__LISTED RECORDS__
■ ■ ■ ■

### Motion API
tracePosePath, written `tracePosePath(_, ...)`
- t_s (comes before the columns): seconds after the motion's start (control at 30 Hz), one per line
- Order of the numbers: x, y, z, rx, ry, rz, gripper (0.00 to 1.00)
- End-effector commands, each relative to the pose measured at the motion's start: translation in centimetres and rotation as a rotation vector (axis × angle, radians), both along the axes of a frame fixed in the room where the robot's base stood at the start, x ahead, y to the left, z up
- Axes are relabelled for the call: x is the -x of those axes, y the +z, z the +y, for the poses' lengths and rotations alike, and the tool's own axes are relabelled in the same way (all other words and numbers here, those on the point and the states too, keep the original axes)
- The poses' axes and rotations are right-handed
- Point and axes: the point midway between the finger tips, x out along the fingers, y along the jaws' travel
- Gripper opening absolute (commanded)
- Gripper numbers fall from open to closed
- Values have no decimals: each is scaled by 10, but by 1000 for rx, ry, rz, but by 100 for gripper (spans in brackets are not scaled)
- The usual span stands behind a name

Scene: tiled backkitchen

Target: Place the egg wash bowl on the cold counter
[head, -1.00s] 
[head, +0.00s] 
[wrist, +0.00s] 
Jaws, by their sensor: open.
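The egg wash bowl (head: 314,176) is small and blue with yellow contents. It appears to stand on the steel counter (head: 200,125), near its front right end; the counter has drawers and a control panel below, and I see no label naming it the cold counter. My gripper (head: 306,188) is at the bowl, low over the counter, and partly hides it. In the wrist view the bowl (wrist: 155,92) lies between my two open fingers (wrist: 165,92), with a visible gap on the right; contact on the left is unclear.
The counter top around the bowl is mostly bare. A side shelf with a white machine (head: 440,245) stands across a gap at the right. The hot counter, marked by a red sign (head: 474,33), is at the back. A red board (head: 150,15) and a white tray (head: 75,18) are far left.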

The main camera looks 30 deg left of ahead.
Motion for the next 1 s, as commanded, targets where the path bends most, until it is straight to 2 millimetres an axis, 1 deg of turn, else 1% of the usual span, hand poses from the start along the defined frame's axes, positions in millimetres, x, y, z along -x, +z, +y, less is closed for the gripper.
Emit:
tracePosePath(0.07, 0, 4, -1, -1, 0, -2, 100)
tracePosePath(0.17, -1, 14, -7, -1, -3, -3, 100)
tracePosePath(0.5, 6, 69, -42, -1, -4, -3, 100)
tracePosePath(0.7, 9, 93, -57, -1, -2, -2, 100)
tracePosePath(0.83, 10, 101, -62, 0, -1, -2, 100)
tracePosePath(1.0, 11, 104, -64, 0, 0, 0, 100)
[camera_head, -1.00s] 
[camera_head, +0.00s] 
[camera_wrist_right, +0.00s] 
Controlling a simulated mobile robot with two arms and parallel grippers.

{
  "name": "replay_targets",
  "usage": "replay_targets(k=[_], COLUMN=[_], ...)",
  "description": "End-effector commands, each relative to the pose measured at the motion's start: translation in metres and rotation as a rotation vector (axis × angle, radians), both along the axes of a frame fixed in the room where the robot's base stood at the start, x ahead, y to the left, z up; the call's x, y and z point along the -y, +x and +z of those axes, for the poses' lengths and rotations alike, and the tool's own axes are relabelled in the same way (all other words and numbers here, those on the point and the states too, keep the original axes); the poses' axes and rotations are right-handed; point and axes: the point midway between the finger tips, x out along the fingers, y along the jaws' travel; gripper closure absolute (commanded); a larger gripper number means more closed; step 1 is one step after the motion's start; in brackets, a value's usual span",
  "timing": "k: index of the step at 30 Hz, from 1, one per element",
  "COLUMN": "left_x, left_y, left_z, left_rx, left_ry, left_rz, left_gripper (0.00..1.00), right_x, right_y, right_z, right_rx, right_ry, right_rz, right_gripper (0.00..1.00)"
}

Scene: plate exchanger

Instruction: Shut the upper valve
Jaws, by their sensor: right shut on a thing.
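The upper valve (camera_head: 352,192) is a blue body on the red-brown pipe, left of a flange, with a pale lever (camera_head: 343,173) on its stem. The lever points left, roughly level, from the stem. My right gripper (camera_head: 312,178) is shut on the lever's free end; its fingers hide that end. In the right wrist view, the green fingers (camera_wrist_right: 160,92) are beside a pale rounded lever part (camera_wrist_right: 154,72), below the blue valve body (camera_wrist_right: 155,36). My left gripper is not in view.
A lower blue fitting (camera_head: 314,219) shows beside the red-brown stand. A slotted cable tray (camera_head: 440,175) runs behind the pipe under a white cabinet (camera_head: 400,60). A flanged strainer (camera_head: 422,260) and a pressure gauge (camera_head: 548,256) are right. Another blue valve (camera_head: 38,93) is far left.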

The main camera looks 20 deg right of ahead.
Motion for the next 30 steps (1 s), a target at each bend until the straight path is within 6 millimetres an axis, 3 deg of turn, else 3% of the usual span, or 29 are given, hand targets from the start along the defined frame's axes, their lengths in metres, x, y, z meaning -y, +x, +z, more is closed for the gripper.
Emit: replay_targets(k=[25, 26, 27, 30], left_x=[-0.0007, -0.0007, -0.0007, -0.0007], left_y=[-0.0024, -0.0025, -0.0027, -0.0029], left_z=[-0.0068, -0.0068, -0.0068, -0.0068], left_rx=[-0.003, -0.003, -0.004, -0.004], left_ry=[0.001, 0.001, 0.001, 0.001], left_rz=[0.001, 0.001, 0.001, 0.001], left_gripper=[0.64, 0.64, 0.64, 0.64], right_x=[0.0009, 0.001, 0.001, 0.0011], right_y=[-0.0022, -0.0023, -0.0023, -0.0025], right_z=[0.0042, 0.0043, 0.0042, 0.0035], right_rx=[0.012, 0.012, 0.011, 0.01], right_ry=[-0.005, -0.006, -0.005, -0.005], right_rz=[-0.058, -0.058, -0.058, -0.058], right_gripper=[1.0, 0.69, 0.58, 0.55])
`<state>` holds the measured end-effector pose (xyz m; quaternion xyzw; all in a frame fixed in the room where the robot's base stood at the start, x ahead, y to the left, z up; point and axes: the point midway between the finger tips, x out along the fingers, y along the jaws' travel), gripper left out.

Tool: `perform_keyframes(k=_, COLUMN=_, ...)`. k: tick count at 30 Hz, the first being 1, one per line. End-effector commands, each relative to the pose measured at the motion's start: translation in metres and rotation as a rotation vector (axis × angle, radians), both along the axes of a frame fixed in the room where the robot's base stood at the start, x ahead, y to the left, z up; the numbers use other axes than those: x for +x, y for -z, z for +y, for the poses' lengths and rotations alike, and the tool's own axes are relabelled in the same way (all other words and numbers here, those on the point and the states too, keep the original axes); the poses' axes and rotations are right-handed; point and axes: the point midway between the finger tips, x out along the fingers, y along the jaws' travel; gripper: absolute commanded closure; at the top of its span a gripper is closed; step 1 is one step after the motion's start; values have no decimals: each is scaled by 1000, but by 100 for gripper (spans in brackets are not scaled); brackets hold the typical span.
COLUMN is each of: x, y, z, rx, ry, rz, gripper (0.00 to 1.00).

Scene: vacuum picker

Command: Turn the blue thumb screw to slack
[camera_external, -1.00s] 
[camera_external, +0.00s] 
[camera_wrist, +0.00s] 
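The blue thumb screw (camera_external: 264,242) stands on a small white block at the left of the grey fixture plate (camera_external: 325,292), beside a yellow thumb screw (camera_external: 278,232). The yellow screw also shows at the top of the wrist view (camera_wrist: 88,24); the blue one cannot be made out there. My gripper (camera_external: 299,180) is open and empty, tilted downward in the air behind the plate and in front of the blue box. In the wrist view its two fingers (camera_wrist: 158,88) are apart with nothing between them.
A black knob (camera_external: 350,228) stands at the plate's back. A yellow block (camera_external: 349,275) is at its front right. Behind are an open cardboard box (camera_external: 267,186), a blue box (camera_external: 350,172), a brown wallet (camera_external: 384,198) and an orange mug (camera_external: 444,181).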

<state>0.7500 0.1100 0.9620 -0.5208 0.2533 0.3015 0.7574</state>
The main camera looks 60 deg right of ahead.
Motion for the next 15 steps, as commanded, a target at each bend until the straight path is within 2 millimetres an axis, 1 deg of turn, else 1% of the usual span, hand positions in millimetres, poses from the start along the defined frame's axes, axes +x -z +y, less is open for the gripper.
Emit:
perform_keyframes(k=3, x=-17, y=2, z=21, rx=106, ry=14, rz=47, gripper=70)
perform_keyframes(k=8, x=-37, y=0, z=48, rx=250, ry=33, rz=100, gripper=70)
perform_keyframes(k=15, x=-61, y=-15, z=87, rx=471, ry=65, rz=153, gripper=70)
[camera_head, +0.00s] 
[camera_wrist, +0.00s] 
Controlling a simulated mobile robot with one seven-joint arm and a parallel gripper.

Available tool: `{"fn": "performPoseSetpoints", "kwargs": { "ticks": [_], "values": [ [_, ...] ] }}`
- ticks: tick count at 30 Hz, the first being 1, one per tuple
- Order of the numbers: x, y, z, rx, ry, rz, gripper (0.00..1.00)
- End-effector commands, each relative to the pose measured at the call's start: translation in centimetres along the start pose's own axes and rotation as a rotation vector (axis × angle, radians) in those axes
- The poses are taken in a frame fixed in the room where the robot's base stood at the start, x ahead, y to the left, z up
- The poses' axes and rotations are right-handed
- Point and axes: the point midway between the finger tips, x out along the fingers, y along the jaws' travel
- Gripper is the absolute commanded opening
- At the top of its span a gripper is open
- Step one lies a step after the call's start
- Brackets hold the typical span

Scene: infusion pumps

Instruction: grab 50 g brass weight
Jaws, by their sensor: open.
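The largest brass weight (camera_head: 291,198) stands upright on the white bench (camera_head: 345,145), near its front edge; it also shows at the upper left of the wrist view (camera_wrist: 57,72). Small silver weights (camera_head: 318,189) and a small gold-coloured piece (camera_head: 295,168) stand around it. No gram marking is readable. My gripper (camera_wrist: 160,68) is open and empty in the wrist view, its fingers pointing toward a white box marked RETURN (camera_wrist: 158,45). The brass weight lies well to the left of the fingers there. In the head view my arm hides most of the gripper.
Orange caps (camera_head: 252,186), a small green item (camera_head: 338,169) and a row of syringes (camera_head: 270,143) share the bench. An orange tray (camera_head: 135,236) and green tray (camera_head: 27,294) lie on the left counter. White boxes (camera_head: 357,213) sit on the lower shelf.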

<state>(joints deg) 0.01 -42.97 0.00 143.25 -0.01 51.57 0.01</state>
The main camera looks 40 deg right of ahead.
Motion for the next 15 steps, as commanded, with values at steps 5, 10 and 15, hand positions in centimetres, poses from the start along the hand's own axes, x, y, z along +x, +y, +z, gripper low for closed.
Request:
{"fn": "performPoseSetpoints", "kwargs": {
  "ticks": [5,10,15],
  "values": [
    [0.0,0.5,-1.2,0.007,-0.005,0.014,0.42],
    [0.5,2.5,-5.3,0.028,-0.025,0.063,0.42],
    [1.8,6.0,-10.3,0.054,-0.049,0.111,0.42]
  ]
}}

■ ■ ■ ■

__PROBLEM STATEMENT__
State how many lines hold the word "millimetres". The number is the whole answer.

__CORRECT RESPONSE__
3